__Exercise goal__:
Transcribe, exactly as they appear, the line that contains "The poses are", the line that contains "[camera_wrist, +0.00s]", and every line in between, and nothing else.

__Information shown__:

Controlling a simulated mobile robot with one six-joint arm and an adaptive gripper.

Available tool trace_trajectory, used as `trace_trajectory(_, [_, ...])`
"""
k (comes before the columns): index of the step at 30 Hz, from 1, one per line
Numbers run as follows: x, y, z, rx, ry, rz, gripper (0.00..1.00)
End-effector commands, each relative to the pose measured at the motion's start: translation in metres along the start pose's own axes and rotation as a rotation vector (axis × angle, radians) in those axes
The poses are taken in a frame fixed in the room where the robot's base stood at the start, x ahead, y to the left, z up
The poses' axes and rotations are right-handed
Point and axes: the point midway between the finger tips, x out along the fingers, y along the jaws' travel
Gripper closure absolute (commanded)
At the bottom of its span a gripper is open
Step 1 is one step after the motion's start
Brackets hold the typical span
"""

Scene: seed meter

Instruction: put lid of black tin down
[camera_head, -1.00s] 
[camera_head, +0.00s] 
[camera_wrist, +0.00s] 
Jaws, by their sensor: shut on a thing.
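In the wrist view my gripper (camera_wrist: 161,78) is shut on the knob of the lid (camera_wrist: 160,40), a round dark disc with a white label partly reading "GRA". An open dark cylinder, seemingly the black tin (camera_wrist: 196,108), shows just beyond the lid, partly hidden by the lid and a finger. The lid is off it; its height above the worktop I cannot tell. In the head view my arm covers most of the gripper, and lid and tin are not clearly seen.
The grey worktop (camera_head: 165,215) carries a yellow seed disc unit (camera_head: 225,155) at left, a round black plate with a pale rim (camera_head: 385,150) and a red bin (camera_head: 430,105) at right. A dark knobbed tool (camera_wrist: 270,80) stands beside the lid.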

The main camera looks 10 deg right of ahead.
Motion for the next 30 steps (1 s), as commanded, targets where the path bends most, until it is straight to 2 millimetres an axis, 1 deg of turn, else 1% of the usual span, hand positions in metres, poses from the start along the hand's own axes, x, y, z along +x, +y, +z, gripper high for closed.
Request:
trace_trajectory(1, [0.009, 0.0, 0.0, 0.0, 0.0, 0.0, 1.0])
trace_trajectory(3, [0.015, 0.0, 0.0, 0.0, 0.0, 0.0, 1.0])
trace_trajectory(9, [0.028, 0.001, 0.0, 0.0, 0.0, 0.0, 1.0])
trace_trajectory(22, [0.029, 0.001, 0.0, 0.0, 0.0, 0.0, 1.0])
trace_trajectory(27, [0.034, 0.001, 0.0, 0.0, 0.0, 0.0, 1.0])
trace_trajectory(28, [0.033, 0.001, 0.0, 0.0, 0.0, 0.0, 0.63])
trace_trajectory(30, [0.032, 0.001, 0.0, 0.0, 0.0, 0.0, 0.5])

__The response__:
The poses are taken in a frame fixed in the room where the robot's base stood at the start, x ahead, y to the left, z up
The poses' axes and rotations are right-handed
Point and axes: the point midway between the finger tips, x out along the fingers, y along the jaws' travel
Gripper closure absolute (commanded)
At the bottom of its span a gripper is open
Step 1 is one step after the motion's start
Brackets hold the typical span
"""

Scene: seed meter

Instruction: put lid of black tin down
[camera_head, -1.00s] 
[camera_head, +0.00s] 
[camera_wrist, +0.00s] 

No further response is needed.